Among other reasons, it would ruin their “brand.”  You see, as a company, your brand begins to lose its “persuasive influence” over its customers if it attempts to market and sell too many products and/or services that are not directly or indirectly related to each other.

Most major companies spend millions of dollars on what is known ‘brand marketing.’   These companies want to train your mind to associate a particular consumer product or service with their specific brand.

Well, believe it or not, this concept can many times apply to one human being’s “persuasive influence” over another human being.

IT IS VERY HARD FOR A COMEDIAN TO ALSO BE TAKEN SERIOUSLY AS A SEDUCER

A lot of my followers do not know this tidbit about me (unless they have already read my Wikipedia.org page), but I was actually a professional stand-up comedian at one time (from roughly August 1989 thru November 1990).  On the positive end, I loved making people laugh hysterically.  At times, I still enjoy that.  At the same time though, I grew to hate developing a reputation for being known as “Mr. Funny Man.”

HUMOR vs. WIT

Most people use the terms “funny” and “witty” almost interchangeably.  Those two forms of behavior are similar, but yet different.

When it comes to dealing with women, I always tell men that it is better to be ‘witty’ than ‘funny.’  To be ‘witty’ is representative of a person who carefully pays attention to the subtle nuances of how men and women do things and says things, and then they comment on those behavioral quirks in a humorous manner.   For example, if you perceptively notice that every time a certain woman discusses sex, her tongue comes out of her mouth and up and to the left, and you express a lighthearted comment about it.   Secondly, to be ‘witty’ means to be someone who always has a quick, perceptive, and lighthearted response (i.e., a “quick comeback” or “quick retort”) to other people’s expressed thoughts, opinions, and general comments.

To be ‘funny’ means to take something that is realistic and/or truthful, and exaggerate it or embellish it to the point where it becomes obvious that you are lying to some degree or exaggerating the truth to a large degree.

Believe it or not, trying too hard to be “funny” can sometimes actually hurt your ability to seduce women and get them sexually aroused (I discussed this when I spoke in Berlin, Germany and London, England among other speaking engagements of mine).

“Alan … are you saying that it is impossible for a man to be seductive and have a sense of humor and wit?”

Yes . . . and no.

Refer back to what I said above about “associating various forms of stimuli with a specific reaction and response.”
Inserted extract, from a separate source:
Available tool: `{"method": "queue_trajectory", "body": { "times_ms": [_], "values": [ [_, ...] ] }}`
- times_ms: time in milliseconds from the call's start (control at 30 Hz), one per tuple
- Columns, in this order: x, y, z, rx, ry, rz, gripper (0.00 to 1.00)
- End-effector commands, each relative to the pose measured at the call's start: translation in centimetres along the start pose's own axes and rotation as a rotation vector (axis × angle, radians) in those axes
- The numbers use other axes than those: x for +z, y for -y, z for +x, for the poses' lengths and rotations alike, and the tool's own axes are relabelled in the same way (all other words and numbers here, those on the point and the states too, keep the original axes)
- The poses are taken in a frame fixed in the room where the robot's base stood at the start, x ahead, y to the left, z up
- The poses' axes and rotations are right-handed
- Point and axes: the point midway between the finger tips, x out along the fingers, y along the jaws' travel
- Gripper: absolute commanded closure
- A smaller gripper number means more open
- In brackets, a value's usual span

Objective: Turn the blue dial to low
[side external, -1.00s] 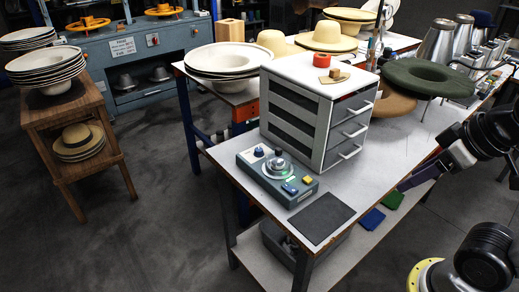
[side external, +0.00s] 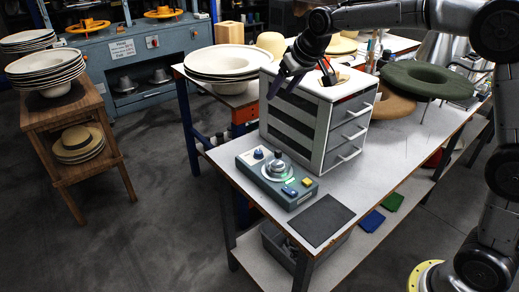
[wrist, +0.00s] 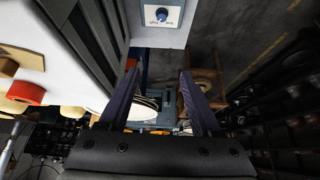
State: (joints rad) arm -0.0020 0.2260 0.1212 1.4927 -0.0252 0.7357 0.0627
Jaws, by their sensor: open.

You see, if you train a woman’s (subconscious) mind to associate your voice and conversations with her with a desire to laugh and be entertained, it is going to be hard for her to associate you with anything other than laughing and being amused and entertained by you.  Secondly, comics and comedians are known for “not being serious” when they express their thoughts and opinions on a variety of subjects.  So, consequently, many women are not going to take you ‘serious’ when you express your sexual desires, interests, and intentions to them.  Many times, they will think you are “just trying to be entertaining and funny.”  You will be forced to put forth an ‘extra effort’ to let these women know that you’re “serious.”

This is actually one of the primary reasons that I stopped doing comedy.  Among other reasons, I found that once I started developing a reputation for being “Mr. Funny Man,” a lot of people – both men and women – did not take a lot of what I had to say seriously.  They began to treat just about everything I said as if I were setting them up for some sort of “joke” or “punchline.”  And I did not like it at all.

I remember my brother and some of my close friends asked me at the time, “Why did you give up stand-up?  You were funny man!”  My main response was, “I had fun doing comedy … but I like to be taken more seriously when I have something important to say.”   My brother immediately understood where I was coming from.   He had witnessed me in conversation at various social events, and discussing a subject matter in a serious manner, only to have some people smile, chuckle, giggle, or laugh as if I was setting them up for a joke or punchline.

If you listen to my various episodes of Upfront & Straightforward, you’ll notice that when I am in “being funny” mode, my voice is almost always LOUD and PERKY.  On the other hand, if you listen to my various episodes of The Erotic Conversationalist, you’ll notice that during my interviews and discussions with my female guests, my voice is primarily low-energy and low-volume.  I rarely if ever exhibit any long stretches of humor when I am hosting The Erotic Conversationalist.  I want every question I ask a woman and/or every comment I express to be taken seriously.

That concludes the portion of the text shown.